Here is the debug info when the statement is in reduce form:

assume  M(stride(x,0) == 1 ∧ stride(y,0) == 1 ∧ n > 0)
to verify
True
True
smtlib2
; benchmark generated from python API
(set-info :status unknown)
(declare-fun n_250 () Int)
(declare-fun y_stride_0_288 () Int)
(declare-fun x_stride_0_287 () Int)
(assert
 (and (and (= 1 x_stride_0_287) (= 1 y_stride_0_288)) (< 0 n_250)))
(assert
 (not true))
(check-sat)

It seems like there is two bugs? The case that is passing seems to be dispatching a query without any effects to verify?

Here is a minimal test that replicates the bug. z3-solver (4.12.4.0) reports unsat (instead of unknown on this test):

    @proc
    def foo(n: size, a: f32): 
        for i in seq(0, n):
            for j in seq(0, 4):
                a = a + 1.0

    foo = reorder_loops(foo, foo.find_loop("i"))

I think this might be an expected behavior.

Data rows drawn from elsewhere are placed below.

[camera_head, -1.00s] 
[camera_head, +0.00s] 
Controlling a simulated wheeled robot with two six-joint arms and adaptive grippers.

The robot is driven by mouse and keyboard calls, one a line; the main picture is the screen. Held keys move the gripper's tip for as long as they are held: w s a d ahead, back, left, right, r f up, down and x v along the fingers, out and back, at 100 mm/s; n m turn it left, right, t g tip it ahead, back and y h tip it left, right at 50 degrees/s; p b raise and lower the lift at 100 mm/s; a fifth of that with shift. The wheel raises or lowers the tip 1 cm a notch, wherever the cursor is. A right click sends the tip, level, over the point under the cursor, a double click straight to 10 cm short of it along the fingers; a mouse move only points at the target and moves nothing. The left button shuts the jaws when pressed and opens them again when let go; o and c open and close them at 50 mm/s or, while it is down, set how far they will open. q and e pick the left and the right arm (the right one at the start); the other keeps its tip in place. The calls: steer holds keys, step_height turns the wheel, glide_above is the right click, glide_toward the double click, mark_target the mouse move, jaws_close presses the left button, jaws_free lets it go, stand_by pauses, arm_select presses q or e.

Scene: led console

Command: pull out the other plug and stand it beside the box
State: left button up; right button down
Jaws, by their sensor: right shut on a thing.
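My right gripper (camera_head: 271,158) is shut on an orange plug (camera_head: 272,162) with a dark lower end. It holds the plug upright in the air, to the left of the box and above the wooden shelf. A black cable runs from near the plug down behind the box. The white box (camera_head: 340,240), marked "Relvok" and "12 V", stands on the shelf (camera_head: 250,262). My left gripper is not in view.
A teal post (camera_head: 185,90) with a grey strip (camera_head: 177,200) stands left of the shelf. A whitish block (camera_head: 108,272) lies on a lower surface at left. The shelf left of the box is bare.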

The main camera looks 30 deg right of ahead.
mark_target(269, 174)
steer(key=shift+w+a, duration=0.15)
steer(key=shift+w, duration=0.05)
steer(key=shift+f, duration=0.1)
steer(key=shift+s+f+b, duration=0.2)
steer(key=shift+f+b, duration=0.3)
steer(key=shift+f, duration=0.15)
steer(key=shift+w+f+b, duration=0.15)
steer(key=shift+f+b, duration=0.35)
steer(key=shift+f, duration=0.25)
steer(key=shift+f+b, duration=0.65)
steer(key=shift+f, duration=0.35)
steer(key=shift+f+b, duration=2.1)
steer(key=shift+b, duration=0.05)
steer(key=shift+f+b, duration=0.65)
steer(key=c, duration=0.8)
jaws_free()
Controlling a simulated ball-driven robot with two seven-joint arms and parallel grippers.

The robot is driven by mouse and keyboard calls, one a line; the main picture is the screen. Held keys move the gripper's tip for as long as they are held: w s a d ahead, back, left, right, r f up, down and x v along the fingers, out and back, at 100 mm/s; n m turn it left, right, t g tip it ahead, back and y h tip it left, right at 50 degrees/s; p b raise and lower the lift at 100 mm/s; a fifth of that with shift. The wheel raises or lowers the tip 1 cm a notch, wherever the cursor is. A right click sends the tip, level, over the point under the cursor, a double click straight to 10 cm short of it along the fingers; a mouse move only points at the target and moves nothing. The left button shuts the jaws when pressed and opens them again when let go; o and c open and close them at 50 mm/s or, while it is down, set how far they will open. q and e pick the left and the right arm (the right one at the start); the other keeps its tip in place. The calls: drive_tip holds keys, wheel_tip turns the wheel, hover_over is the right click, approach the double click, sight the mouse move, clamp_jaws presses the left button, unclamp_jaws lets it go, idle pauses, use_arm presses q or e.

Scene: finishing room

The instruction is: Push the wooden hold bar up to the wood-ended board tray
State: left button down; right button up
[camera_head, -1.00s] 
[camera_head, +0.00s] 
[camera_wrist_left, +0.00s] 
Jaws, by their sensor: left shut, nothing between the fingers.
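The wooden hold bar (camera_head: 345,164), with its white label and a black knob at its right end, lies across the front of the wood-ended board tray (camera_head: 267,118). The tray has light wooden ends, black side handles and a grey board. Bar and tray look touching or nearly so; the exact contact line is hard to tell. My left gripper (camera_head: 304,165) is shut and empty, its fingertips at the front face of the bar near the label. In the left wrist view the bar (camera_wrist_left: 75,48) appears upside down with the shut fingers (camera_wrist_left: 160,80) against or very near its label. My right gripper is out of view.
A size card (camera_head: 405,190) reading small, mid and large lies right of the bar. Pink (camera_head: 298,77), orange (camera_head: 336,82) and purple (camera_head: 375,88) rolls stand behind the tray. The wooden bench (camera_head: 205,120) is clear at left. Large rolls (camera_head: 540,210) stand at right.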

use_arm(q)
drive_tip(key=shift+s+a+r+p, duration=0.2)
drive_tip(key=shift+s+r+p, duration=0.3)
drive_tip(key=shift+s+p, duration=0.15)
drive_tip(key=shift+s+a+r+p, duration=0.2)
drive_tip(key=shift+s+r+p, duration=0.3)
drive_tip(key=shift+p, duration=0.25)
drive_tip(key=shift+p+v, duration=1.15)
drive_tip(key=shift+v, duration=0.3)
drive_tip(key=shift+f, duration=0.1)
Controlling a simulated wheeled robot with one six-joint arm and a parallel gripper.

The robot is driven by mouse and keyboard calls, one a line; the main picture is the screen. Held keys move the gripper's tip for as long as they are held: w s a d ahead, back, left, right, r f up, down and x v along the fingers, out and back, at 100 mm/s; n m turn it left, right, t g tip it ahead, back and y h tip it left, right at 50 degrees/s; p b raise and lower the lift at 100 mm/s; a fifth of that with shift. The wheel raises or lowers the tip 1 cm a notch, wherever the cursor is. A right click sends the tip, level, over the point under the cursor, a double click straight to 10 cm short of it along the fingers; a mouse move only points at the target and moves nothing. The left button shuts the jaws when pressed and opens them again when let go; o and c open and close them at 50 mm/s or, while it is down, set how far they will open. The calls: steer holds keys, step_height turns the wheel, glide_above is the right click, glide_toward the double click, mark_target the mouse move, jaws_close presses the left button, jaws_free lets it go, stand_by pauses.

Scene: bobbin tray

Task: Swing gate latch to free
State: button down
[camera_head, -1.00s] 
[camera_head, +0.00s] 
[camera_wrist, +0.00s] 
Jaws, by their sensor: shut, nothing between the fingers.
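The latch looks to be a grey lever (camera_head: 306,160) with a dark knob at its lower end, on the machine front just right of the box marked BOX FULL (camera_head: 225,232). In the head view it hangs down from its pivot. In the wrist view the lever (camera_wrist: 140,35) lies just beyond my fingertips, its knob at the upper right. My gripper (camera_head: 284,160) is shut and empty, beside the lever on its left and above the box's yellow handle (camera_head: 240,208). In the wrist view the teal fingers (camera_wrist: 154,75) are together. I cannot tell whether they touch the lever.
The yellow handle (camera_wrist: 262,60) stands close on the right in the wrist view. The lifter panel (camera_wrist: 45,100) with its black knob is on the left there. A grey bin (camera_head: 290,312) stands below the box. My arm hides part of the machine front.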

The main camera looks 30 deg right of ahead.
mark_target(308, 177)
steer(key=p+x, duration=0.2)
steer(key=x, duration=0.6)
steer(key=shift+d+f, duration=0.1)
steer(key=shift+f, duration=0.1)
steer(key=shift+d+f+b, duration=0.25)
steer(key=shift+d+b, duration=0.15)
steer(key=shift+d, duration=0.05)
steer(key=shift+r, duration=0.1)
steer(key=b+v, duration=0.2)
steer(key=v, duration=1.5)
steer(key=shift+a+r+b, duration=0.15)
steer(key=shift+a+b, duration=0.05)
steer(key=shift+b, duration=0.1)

The body here doesn't commute with itself because the general case where one statement is reading a and writing a doesn't commute with another statement that reading a and writing a. Here they do precisely because it is a reduction. However, there is no logic in the analysis to detect that an assign represents a reduction.

One idea is to have an internal rewrite pass within the analysis the folds all assignments into a reduction form if possible before generating the SMT queries. The rewrites shouldn't propagate to the caller scheduling operation itself.